▶ EXERCISE DETAILS: Nothing but the lines from the one containing "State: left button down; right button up" to the end of the data should be returned, each exactly as written.

▶ SOURCE EXCERPT:
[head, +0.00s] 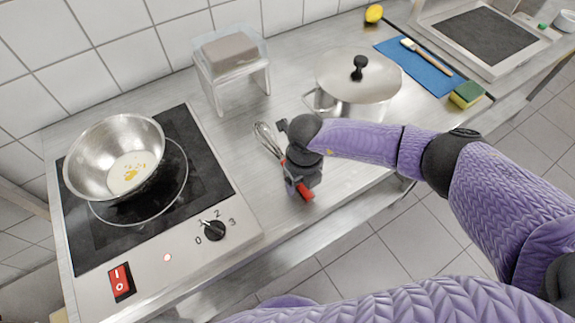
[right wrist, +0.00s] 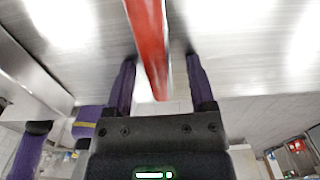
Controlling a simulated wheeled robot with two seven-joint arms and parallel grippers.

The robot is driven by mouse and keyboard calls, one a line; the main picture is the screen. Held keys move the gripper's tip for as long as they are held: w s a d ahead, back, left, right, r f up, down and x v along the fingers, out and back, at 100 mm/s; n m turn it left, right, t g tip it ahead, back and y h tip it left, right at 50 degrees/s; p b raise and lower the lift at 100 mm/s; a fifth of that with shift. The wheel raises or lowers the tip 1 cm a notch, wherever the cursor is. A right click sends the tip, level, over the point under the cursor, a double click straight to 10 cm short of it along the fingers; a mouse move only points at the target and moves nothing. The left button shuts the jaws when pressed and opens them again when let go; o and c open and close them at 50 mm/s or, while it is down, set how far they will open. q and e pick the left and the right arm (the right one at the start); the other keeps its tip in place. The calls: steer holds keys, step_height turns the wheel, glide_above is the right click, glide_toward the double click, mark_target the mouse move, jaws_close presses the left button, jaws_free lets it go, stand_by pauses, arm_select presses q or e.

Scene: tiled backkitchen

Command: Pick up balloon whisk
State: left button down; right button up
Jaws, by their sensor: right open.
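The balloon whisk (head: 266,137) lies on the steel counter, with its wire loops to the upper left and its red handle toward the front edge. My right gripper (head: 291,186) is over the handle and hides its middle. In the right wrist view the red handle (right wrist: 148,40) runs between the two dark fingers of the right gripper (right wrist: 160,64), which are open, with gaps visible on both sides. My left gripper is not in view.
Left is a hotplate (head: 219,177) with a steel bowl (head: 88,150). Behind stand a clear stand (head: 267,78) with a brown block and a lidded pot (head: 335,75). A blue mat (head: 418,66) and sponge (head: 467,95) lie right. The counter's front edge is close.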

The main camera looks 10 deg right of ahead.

▶ ANSWER BELOW:
State: left button down; right button up
Jaws, by their sensor: right open.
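The balloon whisk (head: 266,137) lies on the steel counter, with its wire loops to the upper left and its red handle toward the front edge. My right gripper (head: 291,186) is over the handle and hides its middle. In the right wrist view the red handle (right wrist: 148,40) runs between the two dark fingers of the right gripper (right wrist: 160,64), which are open, with gaps visible on both sides. My left gripper is not in view.
Left is a hotplate (head: 219,177) with a steel bowl (head: 88,150). Behind stand a clear stand (head: 267,78) with a brown block and a lidded pot (head: 335,75). A blue mat (head: 418,66) and sponge (head: 467,95) lie right. The counter's front edge is close.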

The main camera looks 10 deg right of ahead.

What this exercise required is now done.